# What the exercise asks:
The data must be written out once more, precisely as given.

# Information provided:
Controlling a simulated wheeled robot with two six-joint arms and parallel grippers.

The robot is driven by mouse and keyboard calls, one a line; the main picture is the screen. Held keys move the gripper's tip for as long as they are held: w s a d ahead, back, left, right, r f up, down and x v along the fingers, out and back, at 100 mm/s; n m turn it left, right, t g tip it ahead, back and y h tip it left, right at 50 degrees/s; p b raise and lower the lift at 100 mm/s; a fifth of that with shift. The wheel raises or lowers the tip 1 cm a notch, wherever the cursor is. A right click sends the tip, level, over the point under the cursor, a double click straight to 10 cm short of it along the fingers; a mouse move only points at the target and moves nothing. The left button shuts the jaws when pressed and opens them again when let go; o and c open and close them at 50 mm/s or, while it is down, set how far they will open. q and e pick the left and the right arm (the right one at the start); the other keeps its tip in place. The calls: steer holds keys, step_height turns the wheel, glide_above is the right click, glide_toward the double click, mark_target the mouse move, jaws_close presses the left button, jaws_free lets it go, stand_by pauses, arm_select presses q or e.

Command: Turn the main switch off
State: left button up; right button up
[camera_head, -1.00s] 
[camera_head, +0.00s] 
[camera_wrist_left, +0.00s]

# Task solution:
Controlling a simulated wheeled robot with two six-joint arms and parallel grippers.

The robot is driven by mouse and keyboard calls, one a line; the main picture is the screen. Held keys move the gripper's tip for as long as they are held: w s a d ahead, back, left, right, r f up, down and x v along the fingers, out and back, at 100 mm/s; n m turn it left, right, t g tip it ahead, back and y h tip it left, right at 50 degrees/s; p b raise and lower the lift at 100 mm/s; a fifth of that with shift. The wheel raises or lowers the tip 1 cm a notch, wherever the cursor is. A right click sends the tip, level, over the point under the cursor, a double click straight to 10 cm short of it along the fingers; a mouse move only points at the target and moves nothing. The left button shuts the jaws when pressed and opens them again when let go; o and c open and close them at 50 mm/s or, while it is down, set how far they will open. q and e pick the left and the right arm (the right one at the start); the other keeps its tip in place. The calls: steer holds keys, step_height turns the wheel, glide_above is the right click, glide_toward the double click, mark_target the mouse move, jaws_close presses the left button, jaws_free lets it go, stand_by pauses, arm_select presses q or e.

Command: Turn the main switch off
State: left button up; right button up
[camera_head, -1.00s] 
[camera_head, +0.00s] 
[camera_wrist_left, +0.00s]

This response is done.